Heneage's friends included Sir William Pickering, of whose will he was an executor, and the expenses of whose monument in St. Helen's Church, Bishopsgate, he helped to defray; Sir Christopher Hatton, with whom he was in repeated correspondence, both officially and privately; Sir Philip Sidney, who bequeathed to him a jewel worth 20l.; and Leicester, who left him jewels or plate worth 40l., and speaks of him in his will as his good old friend. William Fleetwood (1535?–1594) [q. v.] often saw him in London, and regarded him as a ‘gentleman of reputation’ (Wright, Elizabeth, ii. 19–20). Heneage and his first wife were also friendly with John Foxe [q. v.], the martyrologist, while the latter lived at Waltham, in the neighbourhood of Heneage's mansion of Copthall. Foxe dedicated to Heneage an appendix to his ‘De Oliva Evangelica,’ 1577. Tobie or Tobias Mathew was another protégé, and Heneage urged his promotion to the deanery of Durham in 1581. In 1594 he promised Essex to assist in the promotion of Bacon to the vacant solicitor-generalship.
Heneage's first wife was Anne, daughter of Sir Nicholas Poyntz of Iron Acton, Gloucestershire, who died at Modsey, Surrey, on 19 Nov. 1593 (cf. Visitation of Gloucestershire, Harl. Soc., xxi. 134). A portrait of her, belonging to Charles Butler, esq., was exhibited at the Tudor Exhibition in 1890. By her he had a daughter, Elizabeth, born on 9 July 1556 in London, who married in 1572 Moyle, eldest son of Sir Thomas Finch, and was ancestress of the Finches and Finch-Hattons, earls of Winchilsea [see under Finch, Sir Thomas, ad fin.] Heneage's second wife (whom he married on 2 May 1594) was Mary, eldest daughter of Anthony Browne, first viscount Montagu, K.G., and widow of Henry Wriothesley, second earl of Southampton [q. v.] She afterwards married Sir William Hervey, and died about 1607.

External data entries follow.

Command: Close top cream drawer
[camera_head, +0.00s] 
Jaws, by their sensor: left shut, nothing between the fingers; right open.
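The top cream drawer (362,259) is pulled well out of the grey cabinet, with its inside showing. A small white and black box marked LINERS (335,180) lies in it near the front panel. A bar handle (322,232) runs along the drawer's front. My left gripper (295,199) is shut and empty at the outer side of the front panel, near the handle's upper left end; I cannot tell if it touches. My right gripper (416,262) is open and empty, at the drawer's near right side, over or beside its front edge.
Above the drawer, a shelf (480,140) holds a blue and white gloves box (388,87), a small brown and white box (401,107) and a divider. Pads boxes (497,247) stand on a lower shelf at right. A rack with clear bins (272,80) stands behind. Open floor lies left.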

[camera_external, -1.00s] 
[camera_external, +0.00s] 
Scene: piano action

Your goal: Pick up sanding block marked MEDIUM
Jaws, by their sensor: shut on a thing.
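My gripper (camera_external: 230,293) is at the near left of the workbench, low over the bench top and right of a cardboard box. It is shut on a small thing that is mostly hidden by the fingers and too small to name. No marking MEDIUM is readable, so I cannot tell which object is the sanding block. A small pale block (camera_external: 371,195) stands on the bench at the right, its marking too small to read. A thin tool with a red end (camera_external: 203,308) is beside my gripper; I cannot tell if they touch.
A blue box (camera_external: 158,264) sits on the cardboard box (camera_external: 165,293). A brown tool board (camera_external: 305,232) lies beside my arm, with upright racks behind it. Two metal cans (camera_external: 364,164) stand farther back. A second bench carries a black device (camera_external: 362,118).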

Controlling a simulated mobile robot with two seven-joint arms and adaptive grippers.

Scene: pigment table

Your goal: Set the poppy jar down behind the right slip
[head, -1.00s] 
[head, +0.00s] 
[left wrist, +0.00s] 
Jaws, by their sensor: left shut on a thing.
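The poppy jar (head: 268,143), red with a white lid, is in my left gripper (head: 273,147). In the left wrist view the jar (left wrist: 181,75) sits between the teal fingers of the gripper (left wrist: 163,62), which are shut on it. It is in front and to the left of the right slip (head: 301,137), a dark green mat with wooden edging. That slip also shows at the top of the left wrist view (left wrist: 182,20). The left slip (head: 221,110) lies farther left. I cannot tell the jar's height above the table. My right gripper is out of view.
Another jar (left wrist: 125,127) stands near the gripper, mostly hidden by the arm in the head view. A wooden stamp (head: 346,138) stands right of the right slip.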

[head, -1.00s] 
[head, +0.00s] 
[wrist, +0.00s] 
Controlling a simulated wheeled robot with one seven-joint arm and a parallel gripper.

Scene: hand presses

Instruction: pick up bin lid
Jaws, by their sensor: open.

Many of Heneage's letters are at the Record Office and among the Harleian, Lansdowne, and Cottonian manuscripts at the British Museum. Two are printed in Wright's ‘Elizabeth,’ ii. 378, 409, and one is in ‘Letters of Eminent Literary Men,’ Camd. Soc., p. 48. Fourteen of his letters to Hatton appear in Nicolas's ‘Life of Sir Christopher Hatton.’

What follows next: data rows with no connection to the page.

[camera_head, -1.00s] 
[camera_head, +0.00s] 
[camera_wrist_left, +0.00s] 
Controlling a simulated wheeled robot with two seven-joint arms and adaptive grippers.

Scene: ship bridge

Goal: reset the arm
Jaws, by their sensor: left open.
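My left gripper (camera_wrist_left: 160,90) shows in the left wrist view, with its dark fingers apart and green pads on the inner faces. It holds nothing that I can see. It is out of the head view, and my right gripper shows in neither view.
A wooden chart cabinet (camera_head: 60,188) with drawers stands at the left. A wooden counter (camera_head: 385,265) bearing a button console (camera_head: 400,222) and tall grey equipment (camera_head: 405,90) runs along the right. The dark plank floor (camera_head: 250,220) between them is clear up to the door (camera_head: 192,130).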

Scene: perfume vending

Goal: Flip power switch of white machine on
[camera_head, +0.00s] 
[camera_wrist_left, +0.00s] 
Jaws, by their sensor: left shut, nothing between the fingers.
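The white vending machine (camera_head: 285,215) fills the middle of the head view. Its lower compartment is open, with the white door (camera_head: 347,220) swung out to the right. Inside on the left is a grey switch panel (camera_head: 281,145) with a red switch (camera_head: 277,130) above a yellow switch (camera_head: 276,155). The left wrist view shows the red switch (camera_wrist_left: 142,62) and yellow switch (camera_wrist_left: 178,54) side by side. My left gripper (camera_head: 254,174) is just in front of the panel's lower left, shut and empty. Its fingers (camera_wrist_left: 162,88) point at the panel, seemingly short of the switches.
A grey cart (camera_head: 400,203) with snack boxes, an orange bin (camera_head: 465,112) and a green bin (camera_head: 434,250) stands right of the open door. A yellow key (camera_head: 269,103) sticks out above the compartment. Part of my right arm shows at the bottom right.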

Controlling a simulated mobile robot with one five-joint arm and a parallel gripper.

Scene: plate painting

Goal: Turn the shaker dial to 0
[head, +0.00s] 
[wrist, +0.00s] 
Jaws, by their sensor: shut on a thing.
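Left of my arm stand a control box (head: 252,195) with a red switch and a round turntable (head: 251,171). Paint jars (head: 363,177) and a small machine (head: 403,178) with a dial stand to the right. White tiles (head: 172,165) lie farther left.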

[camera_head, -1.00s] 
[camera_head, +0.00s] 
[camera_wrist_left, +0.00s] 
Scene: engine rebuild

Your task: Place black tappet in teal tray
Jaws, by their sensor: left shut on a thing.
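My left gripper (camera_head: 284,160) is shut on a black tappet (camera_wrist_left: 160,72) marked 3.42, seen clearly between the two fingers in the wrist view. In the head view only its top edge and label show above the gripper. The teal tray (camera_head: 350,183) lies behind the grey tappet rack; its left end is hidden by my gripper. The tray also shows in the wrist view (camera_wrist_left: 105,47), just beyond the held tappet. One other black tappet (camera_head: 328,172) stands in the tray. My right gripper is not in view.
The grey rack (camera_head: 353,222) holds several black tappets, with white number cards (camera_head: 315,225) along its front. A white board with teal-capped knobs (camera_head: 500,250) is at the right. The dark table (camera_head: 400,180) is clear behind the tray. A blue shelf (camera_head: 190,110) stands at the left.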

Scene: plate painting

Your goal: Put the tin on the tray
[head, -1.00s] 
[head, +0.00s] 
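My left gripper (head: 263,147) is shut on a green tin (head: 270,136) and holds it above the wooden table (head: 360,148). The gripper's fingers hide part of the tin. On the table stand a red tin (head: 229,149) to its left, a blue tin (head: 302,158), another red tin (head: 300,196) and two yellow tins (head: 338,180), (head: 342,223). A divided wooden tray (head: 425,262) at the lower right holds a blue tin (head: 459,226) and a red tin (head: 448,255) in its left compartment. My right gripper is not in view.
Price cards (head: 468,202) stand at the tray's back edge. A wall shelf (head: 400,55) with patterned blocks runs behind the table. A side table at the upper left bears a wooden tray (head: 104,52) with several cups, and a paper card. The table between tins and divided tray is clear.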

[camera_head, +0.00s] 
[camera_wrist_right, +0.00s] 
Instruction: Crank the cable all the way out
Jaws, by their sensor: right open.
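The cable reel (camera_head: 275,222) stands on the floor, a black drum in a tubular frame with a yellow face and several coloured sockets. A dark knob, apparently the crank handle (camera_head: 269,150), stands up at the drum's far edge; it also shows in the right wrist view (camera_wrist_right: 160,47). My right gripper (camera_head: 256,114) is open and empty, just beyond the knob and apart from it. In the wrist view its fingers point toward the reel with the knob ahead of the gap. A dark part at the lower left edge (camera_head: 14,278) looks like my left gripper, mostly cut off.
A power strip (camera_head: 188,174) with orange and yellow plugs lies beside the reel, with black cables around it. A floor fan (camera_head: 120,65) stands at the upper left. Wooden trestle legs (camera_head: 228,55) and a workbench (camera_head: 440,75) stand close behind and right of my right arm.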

Heneage, Michael (1540–1600), antiquary, Sir Thomas's younger brother, elected fellow of St. John's College, Cambridge, in 1563 (B.A. 1562–3, M.A. 1566), was chosen M.P. for Arundel in 1571, for East Grinstead in 1572, for Tavistock in February 1588–9, and for Wigan in February 1592–3. With his brother Thomas, Michael was appointed a keeper of the records in the Tower about 1578, and applied himself energetically to the duties of his office. He was a member of the Society of Antiquaries, founded in 1572, and two papers by him read before the society—‘of the Antiquity of Arms in England,’ and ‘of Sterling Money’—were printed in Hearne's ‘Curious Discourses,’ 2nd edit. i. 172, ii. 321. A manuscript by him, ‘Collections out of various Charters, &c., relating to the Noble Families in England,’ is in the Cottonian Library (Claudius C.I.). The university of Cambridge thanked him for the assistance he rendered to Robert Hare [q. v.], the compiler of the university records, and Thomas Milles acknowledges his aid in his ‘Catalogue of Honor.’ He lived for many years in the parish of St. Catharine Coleman, London, but possessed some landed property, chiefly in Essex. He died on 30 Dec. 1600, having married, on 12 Aug. 1577, Grace, daughter of Robert Honeywood of Charing, Kent. She survived him, and by her he had a family of ten children (Cooper, Athenæ Cantabr. ii. 293).
[For the genealogy see Register and Mag. of Biog., 1869, ii. 9 sq.; Herald and Genealogist, iii. 419; Le Neve's Pedigree of Knights in Harl. Soc. viii. 184. For life of the vice-chamberlain see Cooper's Athenæ Cantabr. pp. 192 sq., 548; Morant's Essex; Nichols's Progresses of Queen Elizabeth; Lodge's Illustrations; Strype's Annals; Wright's Queen Elizabeth; Camden's Annals; Nicolas's Life of Sir Christopher Hatton; Birch's Memoirs of Queen Elizabeth; wills from Doctors' Commons (Camd. Soc.), p. 71; Overall's Remembrancia, pp. 280, 284, 407.]